ローマ下町料理を紐解く その1 Coratella

コラテッラcoratellaとは、牛よりも小さな動物のコラータcorata(モツ)のことで、具体的には仔羊(agnello)、乳飲み仔羊(abbacchio)、仔ヤギ(capretto)の肺、心臓、レバー、場合によっては小腸も含む内臓類を指し、これらを炒め煮した料理をもコラテッラと呼ぶ。

新鮮な内臓を、白ワインビネガーを加えた水に15分ほど浸けてから汚れを洗い流し、適当に刻み、ラード(もしくはオリーブオイル)を熱したフライパンにまず肺、あれば小腸も一緒に加え、強火で数分炒める。さらに心臓も加えて数分炒め、塩、胡椒し、レバーを加えて炒める。数分後、仕上げにマルサラもしくはレモン汁をふりかける。

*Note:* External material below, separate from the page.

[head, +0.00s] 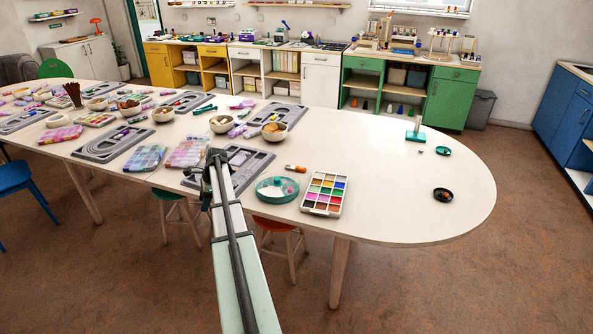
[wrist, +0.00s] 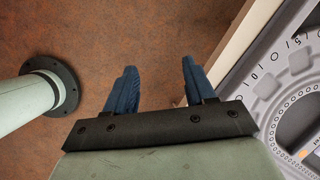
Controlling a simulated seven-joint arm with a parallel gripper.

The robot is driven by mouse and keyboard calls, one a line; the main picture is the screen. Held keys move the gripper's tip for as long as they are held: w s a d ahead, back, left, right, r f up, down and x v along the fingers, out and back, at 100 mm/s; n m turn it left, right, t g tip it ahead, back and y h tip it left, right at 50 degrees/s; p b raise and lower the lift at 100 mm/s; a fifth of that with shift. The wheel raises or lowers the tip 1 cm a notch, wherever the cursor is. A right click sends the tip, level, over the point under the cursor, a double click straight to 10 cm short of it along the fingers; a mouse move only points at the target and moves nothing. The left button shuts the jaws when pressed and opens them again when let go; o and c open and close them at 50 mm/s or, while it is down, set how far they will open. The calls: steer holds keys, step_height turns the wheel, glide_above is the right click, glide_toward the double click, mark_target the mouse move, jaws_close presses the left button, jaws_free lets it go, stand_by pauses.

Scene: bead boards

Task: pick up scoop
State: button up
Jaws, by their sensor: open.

以上がLivio Jannattoniの『La Cucina Romana e del Lazio』で紹介されている基本的な作り方だが、マルサラを使うバージョンは手元にあるほかの資料では見かけない。多くはレモンを仕上げに用いる。また、内臓だけを使ったシンプルなコラテッラのほかに、カルチョーフィと合わせるバージョンもある。別のフライパンで薄切りにしたカルチョーフィをラード(もしくはオリーブオイル)でソテーし、歯ごたえがある状態にとどめておく。内臓は先述のように炒めていき、レバーを加える前にカルチョーフィを加え、あとは基本の作り方に従って仕上げる。

バリエーションとしては、先に玉ねぎと唐辛子をソフリットしたところへ内臓を加えていく方法や、内臓と一緒にブロードや白ワインを加える方法もある。また、コラテッラ・ブロデッタータと呼ばれる、卵も加えるバージョンもある。ラツィオでは卵(特に卵黄)とレモンを加えた煮込みをブロデッタートと呼ぶが、この作り方は昨今では流行らないらしい。内臓を炒めていく時に白ワインを少しずつ加え、レバーを加えた後に白ワインがあらかた飛んだら、溶きほぐした卵にレモン汁とマージョラムを混ぜたものを加え、火をとめて全体をよく混ぜてから蓋をして10分ほど置く。ローマ出身の美食研究家アダ・ボーニ(料理本『Il Talismano della Felicita’』(1929)や『La Cucina Romana』(1930)を著した)によれば、卵がぼろぼろとせず、しっかりと固まっていれば完成である。

いずれにしてもコラテッラは、煮すぎず、カルチョーフィが加わるときはその歯ごたえを残すようにし、熱いうちに供することが重要である。